With so much positivity, it was a tragedy then that this movie only managed to gross a pretty paltry $US27 million worldwide at the box office, although it has since gone on to garner a large cult following since its release on DVD. It's easy to see why too with so many of the actors becoming much bigger stars in recent years. Dark City is a brilliant science fiction movie in the same vein as The Matrix and Total Recall. While it doesn't quite have the same visual flare as either of those movies, it provides a tense, mystical thriller that will have you hooked. This is a must-see for fans of the genre.
Dark City was released on DVD some time ago now and despite the movie becoming massively popular as a result the video quality was less then stellar with dark, murky images with inconsistent colours and soft images. This Blu-Ray disc make amends for that less then stellar DVD with a stunning transfer. Presented in the films original aspect ratio of 2.35:1 at 1080p using the VC-1 codec this movie is a technical achievement. As people who have seen this picture would know it is very dark. Not just in story material, but in terms of the actual picture with almost the entire movie taking place at night time.
Despite the darkness this transfer handles the images with much bravado. Shadow detail is impressive, and no matter how dark it gets the detail remains evident throughout. At times the film goes into flashbacks with bright, outdoors scenes, and it really is a stark contrast to the doom and gloom presented elsewhere.
There is, though, two tiny complaints we have to mention. There is some Digital Noise Reduction applied to this film which means certain scenes, and in particular the faces of some people look a little lacking in the finest details and a little 'plasticky'. Fortunately it's not over used, but it is there. The other issue is that there is some edge enhancement in some scenes, although you'll be pretty special if you can spot them. Despite these issues, overall, Dark City on Blu-Ray looks quite sensational.
The audio on this really stands out as something special with a DTS-HD Master Audio 7.1 track on offer here. The quality of this audio is simply brilliant and provides a vastly superior experience to that on the DVD release. Directional use is impressive, and implementation of LFE is spot on. Dialogue is very clear as well but where this movie really comes into its own is the smaller nuances in the effects. Subtle shifts in audio, especially during the (without spoiling) 'movements' is impressive. All-in-all we doubt that Dark City has ever sounded as good as this - even in the cinemas.
There are no other audio tracks provided on this Blu-Ray disc and the only subtitle option is an English SDH track which is accurate to the dialogue and effects on screen. I do wish though that this disc had a straight English subtitle track as well (and that's not just a complaint of this disc, but quite a few other companies' as well).
Commentary with Director Alex Proyas, writers David Goyer and Lem Dobbs, director of photography Dariusz Wolskiand and Production Designer Patrick Tatopoulos: There are several participants here and for the most part this is a lively track with plenty of details about the production of this movie, the storyline and its themes.

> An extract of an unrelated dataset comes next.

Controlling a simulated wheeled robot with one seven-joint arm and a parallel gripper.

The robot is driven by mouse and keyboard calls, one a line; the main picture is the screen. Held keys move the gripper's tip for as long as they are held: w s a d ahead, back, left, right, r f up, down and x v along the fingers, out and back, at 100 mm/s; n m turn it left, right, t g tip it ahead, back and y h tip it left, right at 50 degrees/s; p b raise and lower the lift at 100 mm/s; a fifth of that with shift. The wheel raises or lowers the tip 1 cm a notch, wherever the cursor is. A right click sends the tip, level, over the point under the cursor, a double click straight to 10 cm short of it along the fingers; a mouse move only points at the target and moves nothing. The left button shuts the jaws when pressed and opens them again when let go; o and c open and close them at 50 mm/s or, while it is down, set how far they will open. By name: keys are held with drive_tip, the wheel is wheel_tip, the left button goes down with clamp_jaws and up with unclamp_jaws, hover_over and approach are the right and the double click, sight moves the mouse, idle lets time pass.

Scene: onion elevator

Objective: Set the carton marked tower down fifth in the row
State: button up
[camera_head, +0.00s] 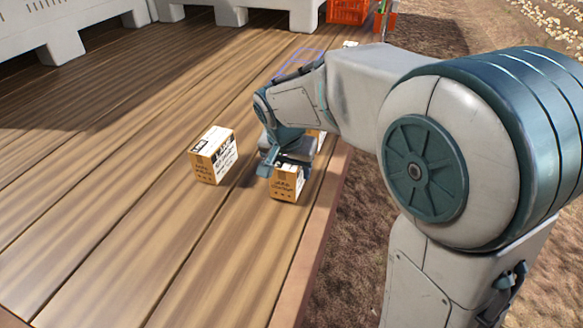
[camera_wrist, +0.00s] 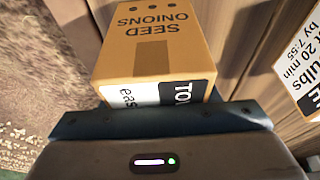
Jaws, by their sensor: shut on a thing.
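An orange-brown carton (camera_head: 286,184) is in my gripper (camera_head: 284,166), near the right edge of the wooden deck. In the wrist view, this carton (camera_wrist: 155,45) reads "SEED ONIONS", and its black-and-white label shows "TO" and "eas", partly cut off by my gripper (camera_wrist: 160,118). My gripper is shut on it. I cannot tell whether its base touches the planks. A second carton (camera_head: 212,156) with a white label stands upright on the deck just to the left; its label also shows at the right of the wrist view (camera_wrist: 302,68).
Part of another carton (camera_head: 320,139) shows behind my gripper. A blue outline (camera_head: 302,60) is marked farther back on the deck (camera_head: 110,200). Pale grey bins (camera_head: 75,35) and an orange crate (camera_head: 347,11) stand at the back. Bare ground lies beyond the right edge. The left deck is clear.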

Commentary with Roger Ebert: This commentary was actually made for the original DVD release and is a fascinating commentary by one of the world's premiere film critics. He loves this movie and as a result he is quite upbeat throughout this commentary. Indeed his commentary is probably the most interesting on the disc.
Neil Gaiman on Dark City: A short one page commentary about this movie. A little on the pointless side really.

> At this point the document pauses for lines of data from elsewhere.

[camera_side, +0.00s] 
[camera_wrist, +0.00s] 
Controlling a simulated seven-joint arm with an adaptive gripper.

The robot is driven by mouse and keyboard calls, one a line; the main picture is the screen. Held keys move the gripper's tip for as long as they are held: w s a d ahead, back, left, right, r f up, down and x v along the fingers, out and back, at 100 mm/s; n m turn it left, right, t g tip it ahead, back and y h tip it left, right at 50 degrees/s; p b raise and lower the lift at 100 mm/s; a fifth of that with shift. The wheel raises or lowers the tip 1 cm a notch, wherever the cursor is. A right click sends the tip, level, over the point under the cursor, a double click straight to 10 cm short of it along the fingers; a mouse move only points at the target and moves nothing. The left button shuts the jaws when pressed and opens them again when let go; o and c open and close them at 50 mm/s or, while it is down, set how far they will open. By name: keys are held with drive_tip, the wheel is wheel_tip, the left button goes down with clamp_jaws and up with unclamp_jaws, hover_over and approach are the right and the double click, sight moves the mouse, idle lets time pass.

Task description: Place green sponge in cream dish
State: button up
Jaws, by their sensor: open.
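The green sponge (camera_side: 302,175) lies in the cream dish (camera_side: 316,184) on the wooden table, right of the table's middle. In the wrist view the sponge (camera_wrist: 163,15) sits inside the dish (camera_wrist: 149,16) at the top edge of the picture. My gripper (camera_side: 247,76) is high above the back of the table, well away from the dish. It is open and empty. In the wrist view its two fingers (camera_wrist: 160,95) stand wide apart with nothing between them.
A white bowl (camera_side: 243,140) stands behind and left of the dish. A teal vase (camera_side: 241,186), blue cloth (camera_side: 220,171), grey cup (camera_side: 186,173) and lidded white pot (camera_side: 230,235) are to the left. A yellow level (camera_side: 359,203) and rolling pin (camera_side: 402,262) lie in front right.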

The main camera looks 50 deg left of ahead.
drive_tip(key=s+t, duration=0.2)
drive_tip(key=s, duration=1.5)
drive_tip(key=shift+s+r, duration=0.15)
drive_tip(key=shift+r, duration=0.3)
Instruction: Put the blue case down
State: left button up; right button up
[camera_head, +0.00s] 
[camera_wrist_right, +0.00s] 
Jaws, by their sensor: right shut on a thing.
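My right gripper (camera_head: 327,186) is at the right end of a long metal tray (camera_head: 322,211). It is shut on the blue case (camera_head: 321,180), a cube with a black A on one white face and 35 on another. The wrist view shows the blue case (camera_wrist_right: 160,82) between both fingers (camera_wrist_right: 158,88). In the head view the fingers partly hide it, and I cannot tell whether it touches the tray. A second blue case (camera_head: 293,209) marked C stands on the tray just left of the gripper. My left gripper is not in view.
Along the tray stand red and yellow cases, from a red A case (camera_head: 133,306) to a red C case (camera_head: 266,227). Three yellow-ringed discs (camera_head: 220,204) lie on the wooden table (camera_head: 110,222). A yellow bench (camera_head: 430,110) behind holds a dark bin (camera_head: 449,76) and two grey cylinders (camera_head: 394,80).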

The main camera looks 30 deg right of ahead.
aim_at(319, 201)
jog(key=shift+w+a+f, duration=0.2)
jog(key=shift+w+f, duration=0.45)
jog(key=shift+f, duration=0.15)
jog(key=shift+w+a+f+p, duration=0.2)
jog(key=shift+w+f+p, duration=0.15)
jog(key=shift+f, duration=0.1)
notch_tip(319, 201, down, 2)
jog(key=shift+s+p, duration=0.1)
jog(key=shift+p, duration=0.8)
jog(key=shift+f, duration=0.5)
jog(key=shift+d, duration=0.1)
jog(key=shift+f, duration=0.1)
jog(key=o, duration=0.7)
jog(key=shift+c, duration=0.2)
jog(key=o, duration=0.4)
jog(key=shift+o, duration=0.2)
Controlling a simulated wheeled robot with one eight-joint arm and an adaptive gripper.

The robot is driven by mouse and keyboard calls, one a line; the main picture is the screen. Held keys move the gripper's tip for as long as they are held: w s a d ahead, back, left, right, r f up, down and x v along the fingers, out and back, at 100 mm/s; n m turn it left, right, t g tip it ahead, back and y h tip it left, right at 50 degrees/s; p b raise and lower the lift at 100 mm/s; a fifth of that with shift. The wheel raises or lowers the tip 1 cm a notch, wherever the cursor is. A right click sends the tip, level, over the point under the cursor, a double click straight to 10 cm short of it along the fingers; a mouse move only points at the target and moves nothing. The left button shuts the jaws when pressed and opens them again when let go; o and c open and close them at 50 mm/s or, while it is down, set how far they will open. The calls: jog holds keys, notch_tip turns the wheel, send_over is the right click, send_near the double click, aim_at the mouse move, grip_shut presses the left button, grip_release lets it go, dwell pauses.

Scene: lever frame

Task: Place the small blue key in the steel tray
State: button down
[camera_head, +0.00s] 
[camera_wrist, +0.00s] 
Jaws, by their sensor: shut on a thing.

Theatrical Trailer (2:17/HD): An interesting trailer presented in HD using th VC-1 codec as well as DTS 5.1 audio at 1.5Mbps. What makes this so interesting is that there is a complete lack of any dialogue, only images and music.
Next up we have the extras that can be found when in the Director's cut of the movie is selected.

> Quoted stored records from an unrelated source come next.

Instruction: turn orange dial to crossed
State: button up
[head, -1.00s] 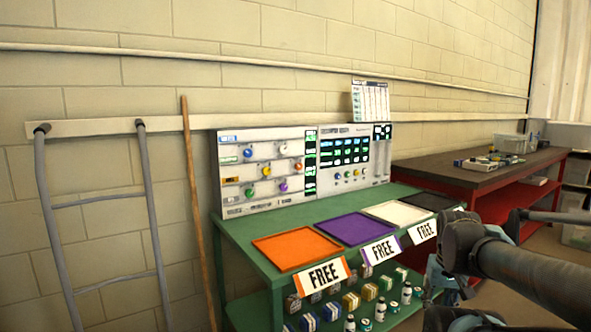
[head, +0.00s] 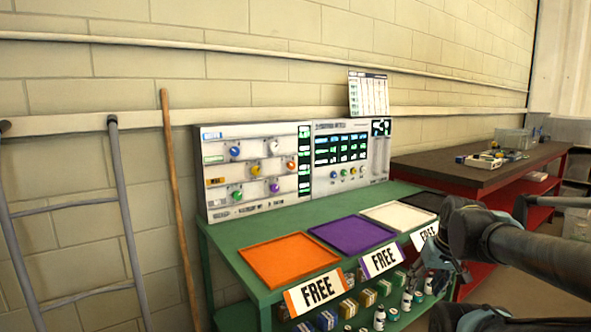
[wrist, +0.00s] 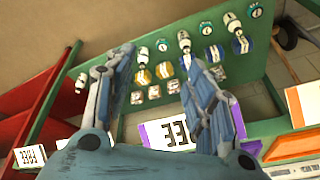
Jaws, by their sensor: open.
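The control panel (head: 265,205) stands upright at the back of the green bench, against the wall. An orange dial (head: 291,165) sits on its left section, at the right of the middle row; its pointer and the markings around it are too small to read. My gripper (wrist: 158,85) is open and empty in the wrist view, its two fingers spread above the bench's front edge and lower shelf. In the head view my arm is at the right, in front of the bench and well away from the dial.
Other dials, such as a blue one (head: 236,152), surround the orange dial. Orange (head: 290,262), purple (head: 355,233) and white trays lie on the bench (head: 222,238) before the panel. FREE signs line the front. A ladder (head: 128,215) and a wooden pole (head: 180,205) lean at the left.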

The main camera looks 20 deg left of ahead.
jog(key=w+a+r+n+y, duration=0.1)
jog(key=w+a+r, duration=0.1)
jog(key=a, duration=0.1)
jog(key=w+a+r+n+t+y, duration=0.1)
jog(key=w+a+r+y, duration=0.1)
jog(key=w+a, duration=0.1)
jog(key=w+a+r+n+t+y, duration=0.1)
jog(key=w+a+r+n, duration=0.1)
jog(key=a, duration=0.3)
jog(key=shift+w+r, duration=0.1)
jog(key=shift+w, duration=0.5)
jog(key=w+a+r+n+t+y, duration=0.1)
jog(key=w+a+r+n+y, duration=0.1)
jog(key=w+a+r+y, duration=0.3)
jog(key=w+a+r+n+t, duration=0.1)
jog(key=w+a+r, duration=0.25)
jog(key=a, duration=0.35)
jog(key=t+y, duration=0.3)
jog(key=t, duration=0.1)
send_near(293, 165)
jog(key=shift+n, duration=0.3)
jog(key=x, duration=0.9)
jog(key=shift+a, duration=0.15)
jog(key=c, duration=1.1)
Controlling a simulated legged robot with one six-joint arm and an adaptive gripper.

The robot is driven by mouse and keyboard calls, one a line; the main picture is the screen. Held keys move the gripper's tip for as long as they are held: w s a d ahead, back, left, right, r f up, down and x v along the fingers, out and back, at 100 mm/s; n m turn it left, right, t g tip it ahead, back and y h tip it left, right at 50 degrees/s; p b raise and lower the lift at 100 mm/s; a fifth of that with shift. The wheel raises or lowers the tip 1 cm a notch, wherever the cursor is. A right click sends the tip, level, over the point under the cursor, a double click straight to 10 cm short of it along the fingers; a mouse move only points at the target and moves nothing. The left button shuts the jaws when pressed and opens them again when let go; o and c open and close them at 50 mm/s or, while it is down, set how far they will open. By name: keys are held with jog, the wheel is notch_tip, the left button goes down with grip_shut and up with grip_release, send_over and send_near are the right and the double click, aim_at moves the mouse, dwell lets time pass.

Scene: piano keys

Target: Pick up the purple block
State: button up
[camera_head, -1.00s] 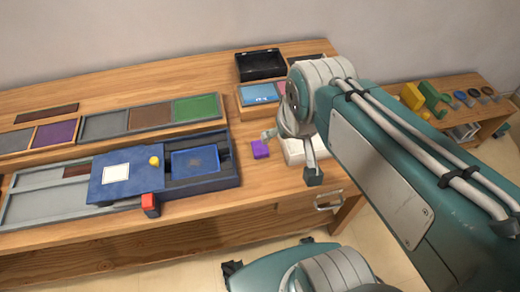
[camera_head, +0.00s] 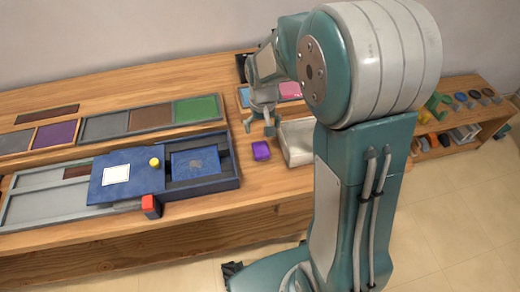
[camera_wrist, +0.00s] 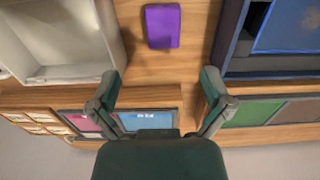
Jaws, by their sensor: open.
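The purple block (camera_head: 261,150) lies on the wooden table, to the right of the blue box. In the wrist view the purple block (camera_wrist: 162,26) is near the top middle, ahead of the fingertips and lined up with the space between them. My gripper (camera_head: 259,128) is just above and behind the block in the head view, apart from it. In the wrist view my gripper (camera_wrist: 158,84) has its two fingers spread wide with nothing between them.
A white open tray (camera_head: 297,142) stands close to the block on the right. The blue box (camera_head: 195,163) with a yellow knob and a red piece is on the left. A green panel (camera_head: 197,109) lies behind it. Bare wood surrounds the block.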

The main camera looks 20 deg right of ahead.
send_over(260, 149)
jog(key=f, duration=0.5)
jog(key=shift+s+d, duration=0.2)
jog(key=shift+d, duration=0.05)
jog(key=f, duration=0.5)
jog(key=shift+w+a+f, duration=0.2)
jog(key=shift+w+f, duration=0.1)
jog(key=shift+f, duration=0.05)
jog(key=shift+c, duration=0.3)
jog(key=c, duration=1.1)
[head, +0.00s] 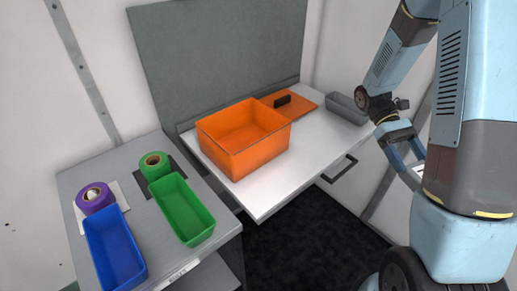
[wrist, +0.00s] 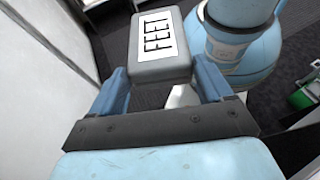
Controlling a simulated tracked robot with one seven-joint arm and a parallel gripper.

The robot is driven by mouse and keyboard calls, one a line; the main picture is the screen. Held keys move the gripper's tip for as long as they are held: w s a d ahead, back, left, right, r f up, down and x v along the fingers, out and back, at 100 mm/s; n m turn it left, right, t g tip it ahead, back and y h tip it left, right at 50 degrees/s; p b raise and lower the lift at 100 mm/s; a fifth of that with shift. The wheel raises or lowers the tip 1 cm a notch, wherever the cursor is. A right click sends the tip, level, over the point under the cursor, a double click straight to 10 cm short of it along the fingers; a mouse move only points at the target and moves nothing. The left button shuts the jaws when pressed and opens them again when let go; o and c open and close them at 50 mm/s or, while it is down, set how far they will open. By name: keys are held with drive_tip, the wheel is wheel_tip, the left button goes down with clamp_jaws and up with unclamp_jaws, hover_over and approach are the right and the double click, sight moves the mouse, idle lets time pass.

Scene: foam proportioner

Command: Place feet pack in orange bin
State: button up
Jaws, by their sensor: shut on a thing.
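The feet pack (wrist: 160,48) is a grey box with a white label reading FEET. In the wrist view it sits between the two blue fingers of my gripper (wrist: 159,72), which is shut on it. In the head view my gripper (head: 409,163) hangs at the right, beyond the right end of the white table and well apart from the orange bin; the pack is not clearly visible there. The orange bin (head: 243,158) stands open on the white table (head: 270,197), and the visible part of its inside looks empty.
An orange lid (head: 303,99) with a black handle lies behind the bin. A grey tray (head: 347,109) is at the table's right end. On the left bench are blue (head: 115,248) and green (head: 181,209) bins, plus purple (head: 95,198) and green (head: 155,165) rolls. A grey panel stands behind.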

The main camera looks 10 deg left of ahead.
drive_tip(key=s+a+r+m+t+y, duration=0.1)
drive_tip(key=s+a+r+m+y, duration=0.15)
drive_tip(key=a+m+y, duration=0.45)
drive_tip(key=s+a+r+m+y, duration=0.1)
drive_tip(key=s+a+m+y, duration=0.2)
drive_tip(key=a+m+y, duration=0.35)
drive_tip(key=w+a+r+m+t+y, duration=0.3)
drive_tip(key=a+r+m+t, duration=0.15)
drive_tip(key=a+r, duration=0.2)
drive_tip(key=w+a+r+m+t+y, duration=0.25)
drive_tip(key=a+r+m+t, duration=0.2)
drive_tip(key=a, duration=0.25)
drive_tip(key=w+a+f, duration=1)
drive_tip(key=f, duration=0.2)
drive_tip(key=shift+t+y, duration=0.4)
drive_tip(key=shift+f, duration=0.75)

Expanded Feature Commentaries: Wow! Not content with the two commentaries for the theatrical version of the movie there are three more commentaries for this Director's cut of the movie. One is by director Alex Proyas, another by film critic Roger Ebert (before the film critic lost his voice recently to illness), and the third by writers David Goyer and Len Dobbs (although this track seems to have been sourced from the other audio track). It's going to take a big fan to listen to all these commentaries (as well as the two on the theatrical side), but each discusses their own thoughts and insights into the movie with some, but not a lot, of overlap.
Production Gallery: As the title suggest this is a series of images from the production. There are 80 in total, but sadly no commentary, on on-screen comments to go with them.
Documentaries (1:18:15): Split up into three parts this is a brilliant, and detailed look at the production of the movie. The first part, "Introduction by Alex Proyas" (5:00), "Memories of Shell Beach" (43:25) which is the main "Making of" documentary looks at the production of the movie as well as the lengthy post production process and how the movie has boomed since the DVD release. The third part of the Documentary collection is one titled "Architecture of Dreams" (33:50) which looks at the visual and thematic concepts used in the movie. While these documentaries are presented in Standard Definition they really are quite interesting.